Buna benzer örneklerden yola çıkan Melkonian‘lar, kadınların soykırım sonrası dönemde ne kadar önemli bir rol oynadıklarını göstermek için, biraz abartılı bulsalar da şu cümleyi kullanmaktan kaçınmıyorlar: “Soykırımdan kurtulabilen her kadın ve erkek bunu bir şekilde kadınlara borçludur.”

Dedeleri Müslüman olmuştu

Amerika’da doğup büyümüş olan Arda ve Doris Melkonian’ın Müslümanlaştırılmış Ermenilerle ilgili kişisel bir hikayeleri de var. Doris Melkonian, dedesinin hikâyesini şöyle anlatıyor: “Büyükbabamın 7 erkek ve 1 kız kardeşi vardı. Kız kardeşi ailenin en küçüğüydü. Büyük ağabeylerden 4’ü askerler tarafından alınmış ve öldürülmüş. Büyükbabam minyon olduğu için yaşından küçük gösteriyormuş, askerler daha büyük olmasına rağmen onun 7-8 yaşında olduğunu sanmışlar ve onu almamışlar. Dedemiz kız kardeşi ile birlikte Beyrut’a gelmiş fakat daha sonra birbirlerini kaybetmişler, burada bir ailenin yanında çalışmaya başlamış. 13-14 yaşındayken kız kardeşi ile karşılaşmış ve kardeş olduklarını birbirlerine annelerinin isimlerini söyledikten sonra anlamışlar.
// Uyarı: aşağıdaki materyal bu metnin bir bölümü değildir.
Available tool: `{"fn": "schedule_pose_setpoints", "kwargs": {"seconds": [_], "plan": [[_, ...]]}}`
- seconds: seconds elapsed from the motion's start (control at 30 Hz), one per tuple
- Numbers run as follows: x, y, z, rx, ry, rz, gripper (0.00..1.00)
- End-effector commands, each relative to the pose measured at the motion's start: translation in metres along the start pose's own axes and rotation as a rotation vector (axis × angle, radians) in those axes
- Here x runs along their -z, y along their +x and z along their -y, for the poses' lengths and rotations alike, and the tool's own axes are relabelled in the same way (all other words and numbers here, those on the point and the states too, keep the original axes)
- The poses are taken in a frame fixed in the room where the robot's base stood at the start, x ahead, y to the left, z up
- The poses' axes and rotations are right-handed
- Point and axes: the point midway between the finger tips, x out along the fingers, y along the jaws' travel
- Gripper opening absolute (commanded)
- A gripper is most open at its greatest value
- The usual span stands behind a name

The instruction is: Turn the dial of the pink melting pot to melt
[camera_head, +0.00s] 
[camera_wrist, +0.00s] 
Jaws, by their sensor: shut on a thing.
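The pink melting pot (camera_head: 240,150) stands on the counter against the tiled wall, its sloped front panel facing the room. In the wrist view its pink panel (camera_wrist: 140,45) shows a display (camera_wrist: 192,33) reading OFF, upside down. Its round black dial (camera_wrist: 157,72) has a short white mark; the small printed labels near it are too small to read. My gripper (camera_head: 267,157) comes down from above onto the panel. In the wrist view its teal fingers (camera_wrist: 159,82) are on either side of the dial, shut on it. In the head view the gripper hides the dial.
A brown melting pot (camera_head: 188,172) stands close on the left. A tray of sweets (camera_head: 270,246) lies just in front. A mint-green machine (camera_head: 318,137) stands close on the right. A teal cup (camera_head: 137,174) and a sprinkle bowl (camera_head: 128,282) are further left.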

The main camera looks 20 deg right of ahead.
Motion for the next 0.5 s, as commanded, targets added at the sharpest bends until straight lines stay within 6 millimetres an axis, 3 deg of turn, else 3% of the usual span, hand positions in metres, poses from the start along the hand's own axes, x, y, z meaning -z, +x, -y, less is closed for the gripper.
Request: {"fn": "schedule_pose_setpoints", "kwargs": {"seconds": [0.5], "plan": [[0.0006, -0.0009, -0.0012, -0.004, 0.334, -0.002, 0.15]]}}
Daha sonra kız kardeşi yetimhaneye verilmiş, dedemiz Arap bir ailenin yanında çalışarak kendine bakmış, ilerleyen zamanlarda da bir tüccarla ortak olmuş, sonra işi ondan devralmış, yeterince para biriktirince de kız kardeşini de almış ve Amerika’ya gelmişler. Dedemiz Ermenice konuşamıyor, sadece Türkçe biliyor, bu da onu çok üzüyordu.

Müslümanlıktan Hıristiyan din adamlığına geçen de var

• İslam’a geçişte izlenen temel aşamalar nelerdi?

İlk önce isim değiştiriliyordu ve kişiye bir Müslüman ismi veriliyordu. Böylece daha sonra Ermenice konuşmayı da engellemek planlanıyordu. Daha sonra “La ilahe illallah” dedirtilerek kelime-i şehadet getiriliyor ve İslam’ın temel şartlarından biri yerine getiriliyordu. İslam’a geçişte düzenlenen törenlerin de değişik türleri vardı. Ya bir grup seremonisi oluyor ve bir yönetici gelip insanların topluca dinini değiştiriyordu ya da insanlar evlerinde bireysel olarak Müslümanlığa geçiriliyorlardı. Kadınlara ve erkeklere artık senin ismin değişti, Allah’a inanıyorsun ve bir Türk olacaksın deniliyordu. Bazen tüm bu adımlar takip edilirken, bazı örneklerde isim değişikliği ile yetiniliyordu.

Hayatta kalanlardan birinin anlattığı bir hikayeye göre, bir imam İslam’a geçirdiği bir kadına “Senin ismin değişti, artık Müslümansın” demiş. Kadın da cevap olarak “Eğer günahlarımı üzerinize alırsanız Müslüman olmayı kabul ediyorum” deyince imam da “Yok Hanım, günahların sende kalsın, sen Hıristiyan bir Ermeni olarak yaşamaya devam et” demiş. Buna benzer örnekler kadınların hayatta tutunma konusunda çok zeki davrandıklarını gösteriyor.

İslam’a girmiş gibi yapıp daha sonra Ermeni toplumuna ve Hıristiyanlığa dönen insanlar, bu deneyimlerini, belki de utandıklarından, pek paylaşmıyorlar. Bu geri dönüşlerle ilgili bir hikaye anlatabiliriz; Vahram Turyan, çocukken, bilinçsiz bir şekildeyken Müslüman yapılmış ve Müslüman olarak büyüyen bir insan. Büyüdükten sonra ablası onu buluyor ve “Sen bir Ermenisin, Hıristiyansın” diyor, onu büyüdüğü evden alıp götürüyor, Turyan daha sonra bir din adamı oluyor, hatta pastörlüğe kadar yükseliyor. Turyan’ın anılarını yazdığı Ermenice yazılmış bir kitabı da var hatta.